Many startup companies need capital but fail to meet the requirements of banks or other financial services.1 As a result, it is difficult to determine a fair pre-money valuation for the startup because there is no purchase price.
Convertible note investors step in to fill this void.
A convertible note, also known as a convertible bond or convertible debt, is a loan that converts into preferred stock shares of a business on or before its maturity date. Convertible notes may differ but generally have a few commonalities concerning length, interest rate, payments, and maturity date.
The convertible note investor and the company sign a debt agreement. There will be special convertible note terms relating to conversion, preferred stock, valuation cap, and preferred equity.2 The SEC makes a sample convertible note available for review.3
How Does the Maturity Date Work?
Most business investments are in exchange for a share of the company—stock purchases, for example. However, investors in a startup face the same problem as the bank—how does one determine the startup’s pre-money valuation? In addition to being complex and time-consuming, the pre-money valuation determination must be accurate for the investor and the company.

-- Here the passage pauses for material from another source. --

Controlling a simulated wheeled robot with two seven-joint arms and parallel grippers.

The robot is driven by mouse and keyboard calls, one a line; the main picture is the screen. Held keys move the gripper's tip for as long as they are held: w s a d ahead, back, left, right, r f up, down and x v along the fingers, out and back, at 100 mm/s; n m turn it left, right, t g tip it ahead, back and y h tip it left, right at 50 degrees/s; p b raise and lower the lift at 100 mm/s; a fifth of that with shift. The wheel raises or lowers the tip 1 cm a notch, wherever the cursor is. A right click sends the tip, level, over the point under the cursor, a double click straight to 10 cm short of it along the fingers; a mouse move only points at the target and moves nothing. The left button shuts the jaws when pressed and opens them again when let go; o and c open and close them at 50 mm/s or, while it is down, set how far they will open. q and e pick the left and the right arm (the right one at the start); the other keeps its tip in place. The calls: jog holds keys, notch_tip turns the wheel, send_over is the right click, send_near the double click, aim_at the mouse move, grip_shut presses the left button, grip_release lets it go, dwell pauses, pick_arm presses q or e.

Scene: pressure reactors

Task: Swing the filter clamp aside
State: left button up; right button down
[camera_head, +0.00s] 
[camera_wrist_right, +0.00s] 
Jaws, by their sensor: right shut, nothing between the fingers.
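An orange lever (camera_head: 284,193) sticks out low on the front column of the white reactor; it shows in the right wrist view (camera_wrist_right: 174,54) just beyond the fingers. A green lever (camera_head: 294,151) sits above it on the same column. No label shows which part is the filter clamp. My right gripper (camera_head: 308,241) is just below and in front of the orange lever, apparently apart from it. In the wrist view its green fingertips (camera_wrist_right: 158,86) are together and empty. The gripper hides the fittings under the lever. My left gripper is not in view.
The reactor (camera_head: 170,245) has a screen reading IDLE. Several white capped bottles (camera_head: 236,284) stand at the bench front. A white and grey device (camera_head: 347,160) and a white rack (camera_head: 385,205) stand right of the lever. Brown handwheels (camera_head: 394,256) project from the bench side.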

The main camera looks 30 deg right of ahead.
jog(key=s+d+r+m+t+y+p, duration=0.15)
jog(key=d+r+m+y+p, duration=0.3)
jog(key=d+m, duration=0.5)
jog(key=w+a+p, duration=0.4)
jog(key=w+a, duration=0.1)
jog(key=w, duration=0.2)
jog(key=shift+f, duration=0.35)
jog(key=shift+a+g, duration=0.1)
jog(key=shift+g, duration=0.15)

A convertible note sidesteps the difficult and time-consuming process of placing a value on a startup and allows the investor to give the company the capital it needs as a debt obligation.
On a future date, the maturity date, the note converts into ownership after an initial equity investment.
What Is the Typical Maturity Date for a Convertible Note?
Convertible notes are generally short-term notes, ranging from 18 to 36 months. These notes defer principal and interest during the life of the note.
The purpose of a convertible note is for a startup business to have a priced round of investment before the maturity date of the convertible note. At that time, the value of the note will convert into equity in the company at the same or a better price than the new investor’s price. This protects early investors and is done in accordance with the note’s Most Favored Nation clause.4
What Can You Do If Your Startup Is Nearing the Maturity Date?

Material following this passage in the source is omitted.